# [THE PROBLEM]
Images embedded in the records are excluded; print everything else exactly as given.

Entries from a robot dataset
==================================================

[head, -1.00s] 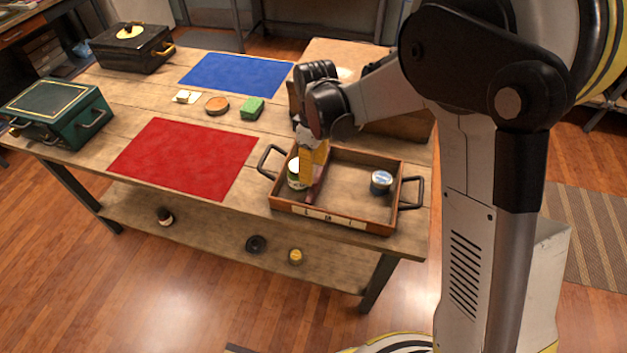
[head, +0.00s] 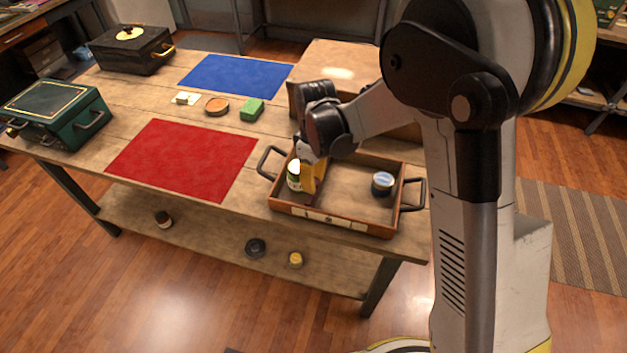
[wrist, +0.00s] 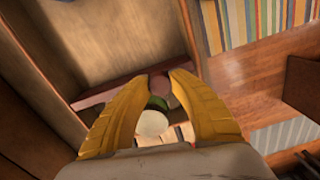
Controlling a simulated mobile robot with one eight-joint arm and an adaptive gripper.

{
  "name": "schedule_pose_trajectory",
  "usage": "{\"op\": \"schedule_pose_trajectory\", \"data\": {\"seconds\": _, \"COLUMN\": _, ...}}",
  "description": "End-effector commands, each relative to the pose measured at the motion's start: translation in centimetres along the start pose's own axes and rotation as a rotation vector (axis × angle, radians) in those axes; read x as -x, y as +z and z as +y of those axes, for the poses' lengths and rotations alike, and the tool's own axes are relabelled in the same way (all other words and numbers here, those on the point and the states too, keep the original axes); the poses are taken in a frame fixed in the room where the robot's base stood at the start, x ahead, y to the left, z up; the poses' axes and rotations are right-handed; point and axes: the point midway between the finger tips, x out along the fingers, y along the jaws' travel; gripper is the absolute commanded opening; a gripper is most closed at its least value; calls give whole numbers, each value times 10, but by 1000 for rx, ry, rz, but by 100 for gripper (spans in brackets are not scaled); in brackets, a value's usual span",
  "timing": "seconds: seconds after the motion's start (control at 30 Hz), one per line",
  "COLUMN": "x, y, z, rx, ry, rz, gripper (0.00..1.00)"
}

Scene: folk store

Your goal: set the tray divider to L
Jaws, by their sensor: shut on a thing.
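The wooden tray (head: 375,226) stands at the table's front right corner, with dark handles at both ends and pale label plates (head: 325,216) on its front wall. The lettering is too small to read surely. My gripper (head: 312,190) is down inside the tray's left part. Its yellow fingers are shut on the reddish-brown tray divider (wrist: 105,92), which shows between and beside the fingertips in the wrist view. The fingers hide much of the divider in the head view. A green and white jar (head: 293,178) stands left of the fingers. A blue-topped tin (head: 382,183) stands in the right part.
A wooden box (head: 405,131) stands behind the tray, partly hidden by my arm. A red mat (head: 182,160) lies to the left, and a blue mat (head: 235,76) behind.

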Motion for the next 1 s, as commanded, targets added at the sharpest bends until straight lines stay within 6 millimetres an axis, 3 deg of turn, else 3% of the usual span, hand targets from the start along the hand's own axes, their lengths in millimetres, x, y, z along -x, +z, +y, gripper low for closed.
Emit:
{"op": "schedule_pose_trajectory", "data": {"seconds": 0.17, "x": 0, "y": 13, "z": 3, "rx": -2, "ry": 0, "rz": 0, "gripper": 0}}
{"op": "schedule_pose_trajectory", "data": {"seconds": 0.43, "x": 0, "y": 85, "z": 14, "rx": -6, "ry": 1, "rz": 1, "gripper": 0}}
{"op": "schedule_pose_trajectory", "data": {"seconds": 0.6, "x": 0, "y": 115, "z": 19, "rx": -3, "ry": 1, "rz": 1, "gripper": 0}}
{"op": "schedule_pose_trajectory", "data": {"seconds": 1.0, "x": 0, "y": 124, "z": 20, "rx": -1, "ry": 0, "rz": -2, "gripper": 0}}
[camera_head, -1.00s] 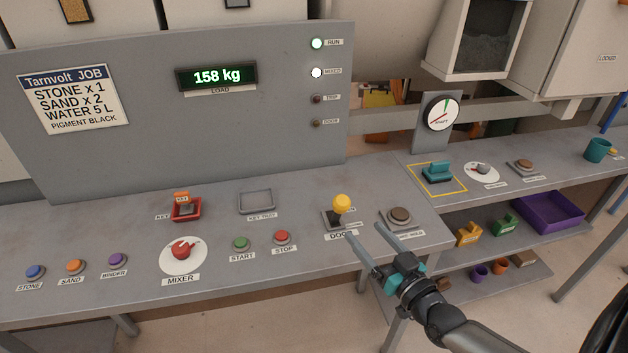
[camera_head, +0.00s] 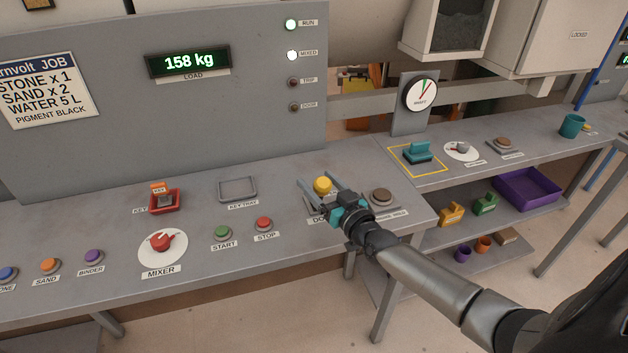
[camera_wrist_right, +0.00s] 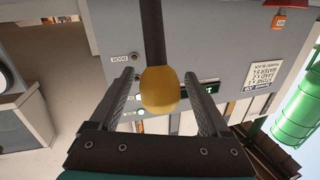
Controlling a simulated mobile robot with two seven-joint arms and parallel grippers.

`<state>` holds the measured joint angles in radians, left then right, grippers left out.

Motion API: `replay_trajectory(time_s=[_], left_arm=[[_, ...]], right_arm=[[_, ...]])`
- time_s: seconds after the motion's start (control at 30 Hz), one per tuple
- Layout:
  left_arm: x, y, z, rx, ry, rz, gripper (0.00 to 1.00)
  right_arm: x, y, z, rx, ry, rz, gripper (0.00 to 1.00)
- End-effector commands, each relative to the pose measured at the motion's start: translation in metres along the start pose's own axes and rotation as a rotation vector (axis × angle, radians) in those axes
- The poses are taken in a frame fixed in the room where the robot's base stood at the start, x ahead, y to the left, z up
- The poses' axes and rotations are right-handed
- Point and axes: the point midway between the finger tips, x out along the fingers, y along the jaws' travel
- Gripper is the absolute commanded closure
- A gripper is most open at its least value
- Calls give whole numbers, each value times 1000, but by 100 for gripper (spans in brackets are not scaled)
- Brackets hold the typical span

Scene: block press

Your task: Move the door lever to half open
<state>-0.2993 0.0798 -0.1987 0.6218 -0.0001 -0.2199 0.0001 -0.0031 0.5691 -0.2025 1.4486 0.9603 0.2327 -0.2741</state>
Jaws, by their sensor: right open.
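The door lever has a round yellow knob (camera_head: 322,185) and stands on the panel table right of the stop button. Its base and the door label are partly hidden by my gripper. My right gripper (camera_head: 318,182) is open, with one finger on each side of the knob. In the right wrist view the yellow knob (camera_wrist_right: 160,90) sits between the two open fingers, with a gap visible on both sides, and the dark lever shaft runs behind it. My left gripper is not in view.
A red stop button (camera_head: 264,223) and a green start button (camera_head: 222,232) lie left of the lever. A brown button (camera_head: 381,195) is close on its right. An empty key tray (camera_head: 238,189) lies behind to the left. The upright panel stands at the back.

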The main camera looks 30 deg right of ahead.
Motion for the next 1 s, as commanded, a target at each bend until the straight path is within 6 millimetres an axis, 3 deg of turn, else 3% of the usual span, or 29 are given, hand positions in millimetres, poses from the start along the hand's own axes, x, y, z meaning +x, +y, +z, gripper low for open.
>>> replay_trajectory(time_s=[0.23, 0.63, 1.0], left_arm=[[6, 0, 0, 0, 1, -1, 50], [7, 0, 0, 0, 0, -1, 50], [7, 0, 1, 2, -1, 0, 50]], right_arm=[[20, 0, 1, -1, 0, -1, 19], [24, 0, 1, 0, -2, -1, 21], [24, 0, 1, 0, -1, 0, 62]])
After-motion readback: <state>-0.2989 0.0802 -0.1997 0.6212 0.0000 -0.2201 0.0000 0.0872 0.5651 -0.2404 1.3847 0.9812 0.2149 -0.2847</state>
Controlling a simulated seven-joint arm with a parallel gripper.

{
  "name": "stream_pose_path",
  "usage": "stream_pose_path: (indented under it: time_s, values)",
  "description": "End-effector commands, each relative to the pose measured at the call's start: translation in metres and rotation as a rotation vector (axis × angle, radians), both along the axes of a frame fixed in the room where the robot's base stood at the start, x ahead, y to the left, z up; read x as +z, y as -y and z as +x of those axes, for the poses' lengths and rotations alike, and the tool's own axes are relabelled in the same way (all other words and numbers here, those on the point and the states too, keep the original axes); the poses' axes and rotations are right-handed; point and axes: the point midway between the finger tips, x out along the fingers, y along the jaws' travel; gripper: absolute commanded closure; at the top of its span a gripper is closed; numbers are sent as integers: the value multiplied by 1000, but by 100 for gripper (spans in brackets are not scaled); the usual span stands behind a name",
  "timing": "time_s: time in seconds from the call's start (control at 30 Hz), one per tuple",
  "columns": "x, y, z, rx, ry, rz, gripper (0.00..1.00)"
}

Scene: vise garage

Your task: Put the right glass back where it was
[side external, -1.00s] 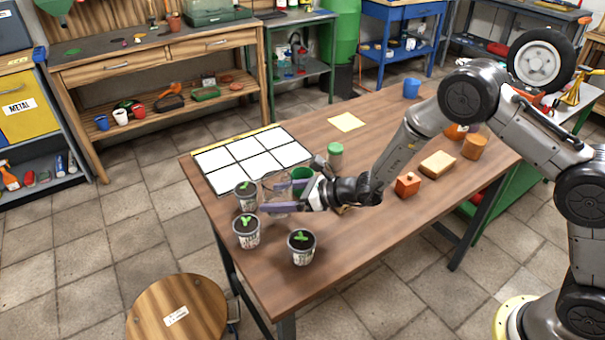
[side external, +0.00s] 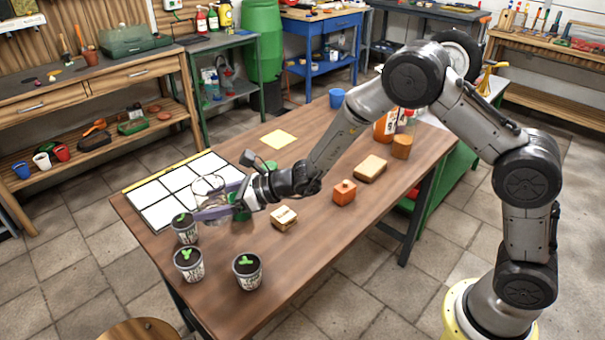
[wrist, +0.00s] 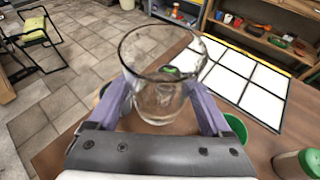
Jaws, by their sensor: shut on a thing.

==================================================

# [ANSWER TO THIS TASK]
[head, -1.00s] 
[head, +0.00s] 
[wrist, +0.00s] 
Controlling a simulated mobile robot with one eight-joint arm and an adaptive gripper.

{
  "name": "schedule_pose_trajectory",
  "usage": "{\"op\": \"schedule_pose_trajectory\", \"data\": {\"seconds\": _, \"COLUMN\": _, ...}}",
  "description": "End-effector commands, each relative to the pose measured at the motion's start: translation in centimetres along the start pose's own axes and rotation as a rotation vector (axis × angle, radians) in those axes; read x as -x, y as +z and z as +y of those axes, for the poses' lengths and rotations alike, and the tool's own axes are relabelled in the same way (all other words and numbers here, those on the point and the states too, keep the original axes); the poses are taken in a frame fixed in the room where the robot's base stood at the start, x ahead, y to the left, z up; the poses' axes and rotations are right-handed; point and axes: the point midway between the finger tips, x out along the fingers, y along the jaws' travel; gripper is the absolute commanded opening; a gripper is most closed at its least value; calls give whole numbers, each value times 10, but by 1000 for rx, ry, rz, but by 100 for gripper (spans in brackets are not scaled); in brackets, a value's usual span",
  "timing": "seconds: seconds after the motion's start (control at 30 Hz), one per line",
  "COLUMN": "x, y, z, rx, ry, rz, gripper (0.00..1.00)"
}

Scene: folk store

Your goal: set the tray divider to L
Jaws, by their sensor: shut on a thing.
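The wooden tray (head: 375,226) stands at the table's front right corner, with dark handles at both ends and pale label plates (head: 325,216) on its front wall. The lettering is too small to read surely. My gripper (head: 312,190) is down inside the tray's left part. Its yellow fingers are shut on the reddish-brown tray divider (wrist: 105,92), which shows between and beside the fingertips in the wrist view. The fingers hide much of the divider in the head view. A green and white jar (head: 293,178) stands left of the fingers. A blue-topped tin (head: 382,183) stands in the right part.
A wooden box (head: 405,131) stands behind the tray, partly hidden by my arm. A red mat (head: 182,160) lies to the left, and a blue mat (head: 235,76) behind.

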Motion for the next 1 s, as commanded, targets added at the sharpest bends until straight lines stay within 6 millimetres an axis, 3 deg of turn, else 3% of the usual span, hand targets from the start along the hand's own axes, their lengths in millimetres, x, y, z along -x, +z, +y, gripper low for closed.
Emit:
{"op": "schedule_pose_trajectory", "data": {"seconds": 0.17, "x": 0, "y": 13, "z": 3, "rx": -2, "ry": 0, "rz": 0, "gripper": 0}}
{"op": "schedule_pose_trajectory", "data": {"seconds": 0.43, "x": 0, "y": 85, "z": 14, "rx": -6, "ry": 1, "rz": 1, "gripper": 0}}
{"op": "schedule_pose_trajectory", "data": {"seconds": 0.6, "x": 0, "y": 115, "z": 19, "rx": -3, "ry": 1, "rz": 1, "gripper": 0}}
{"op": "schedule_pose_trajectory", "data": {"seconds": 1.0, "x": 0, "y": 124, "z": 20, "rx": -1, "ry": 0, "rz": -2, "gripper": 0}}
[camera_head, -1.00s] 
[camera_head, +0.00s] 
[camera_wrist_right, +0.00s] 
Controlling a simulated mobile robot with two seven-joint arms and parallel grippers.

`<state>` holds the measured joint angles in radians, left then right, grippers left out.

Motion API: `replay_trajectory(time_s=[_], left_arm=[[_, ...]], right_arm=[[_, ...]])`
- time_s: seconds after the motion's start (control at 30 Hz), one per tuple
- Layout:
  left_arm: x, y, z, rx, ry, rz, gripper (0.00 to 1.00)
  right_arm: x, y, z, rx, ry, rz, gripper (0.00 to 1.00)
- End-effector commands, each relative to the pose measured at the motion's start: translation in metres along the start pose's own axes and rotation as a rotation vector (axis × angle, radians) in those axes
- The poses are taken in a frame fixed in the room where the robot's base stood at the start, x ahead, y to the left, z up
- The poses' axes and rotations are right-handed
- Point and axes: the point midway between the finger tips, x out along the fingers, y along the jaws' travel
- Gripper is the absolute commanded closure
- A gripper is most open at its least value
- Calls give whole numbers, each value times 1000, but by 100 for gripper (spans in brackets are not scaled)
- Brackets hold the typical span

Scene: block press

Your task: Move the door lever to half open
<state>-0.2993 0.0798 -0.1987 0.6218 -0.0001 -0.2199 0.0001 -0.0031 0.5691 -0.2025 1.4486 0.9603 0.2327 -0.2741</state>
Jaws, by their sensor: right open.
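The door lever has a round yellow knob (camera_head: 322,185) and stands on the panel table right of the stop button. Its base and the door label are partly hidden by my gripper. My right gripper (camera_head: 318,182) is open, with one finger on each side of the knob. In the right wrist view the yellow knob (camera_wrist_right: 160,90) sits between the two open fingers, with a gap visible on both sides, and the dark lever shaft runs behind it. My left gripper is not in view.
A red stop button (camera_head: 264,223) and a green start button (camera_head: 222,232) lie left of the lever. A brown button (camera_head: 381,195) is close on its right. An empty key tray (camera_head: 238,189) lies behind to the left. The upright panel stands at the back.

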The main camera looks 30 deg right of ahead.
Motion for the next 1 s, as commanded, a target at each bend until the straight path is within 6 millimetres an axis, 3 deg of turn, else 3% of the usual span, or 29 are given, hand positions in millimetres, poses from the start along the hand's own axes, x, y, z meaning +x, +y, +z, gripper low for open.
>>> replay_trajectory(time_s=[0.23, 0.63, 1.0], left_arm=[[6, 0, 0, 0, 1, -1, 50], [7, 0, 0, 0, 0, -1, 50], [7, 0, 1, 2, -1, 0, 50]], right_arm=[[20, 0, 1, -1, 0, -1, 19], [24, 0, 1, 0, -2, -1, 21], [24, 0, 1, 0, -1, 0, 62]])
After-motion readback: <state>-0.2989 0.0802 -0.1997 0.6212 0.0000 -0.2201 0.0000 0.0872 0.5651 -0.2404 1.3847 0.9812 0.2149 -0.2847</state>
Controlling a simulated seven-joint arm with a parallel gripper.

{
  "name": "stream_pose_path",
  "usage": "stream_pose_path: (indented under it: time_s, values)",
  "description": "End-effector commands, each relative to the pose measured at the call's start: translation in metres and rotation as a rotation vector (axis × angle, radians), both along the axes of a frame fixed in the room where the robot's base stood at the start, x ahead, y to the left, z up; read x as +z, y as -y and z as +x of those axes, for the poses' lengths and rotations alike, and the tool's own axes are relabelled in the same way (all other words and numbers here, those on the point and the states too, keep the original axes); the poses' axes and rotations are right-handed; point and axes: the point midway between the finger tips, x out along the fingers, y along the jaws' travel; gripper: absolute commanded closure; at the top of its span a gripper is closed; numbers are sent as integers: the value multiplied by 1000, but by 100 for gripper (spans in brackets are not scaled); the usual span stands behind a name",
  "timing": "time_s: time in seconds from the call's start (control at 30 Hz), one per tuple",
  "columns": "x, y, z, rx, ry, rz, gripper (0.00..1.00)"
}

Scene: vise garage

Your task: Put the right glass back where it was
[side external, -1.00s] 
[side external, +0.00s] 
[wrist, +0.00s] 
Jaws, by their sensor: shut on a thing.

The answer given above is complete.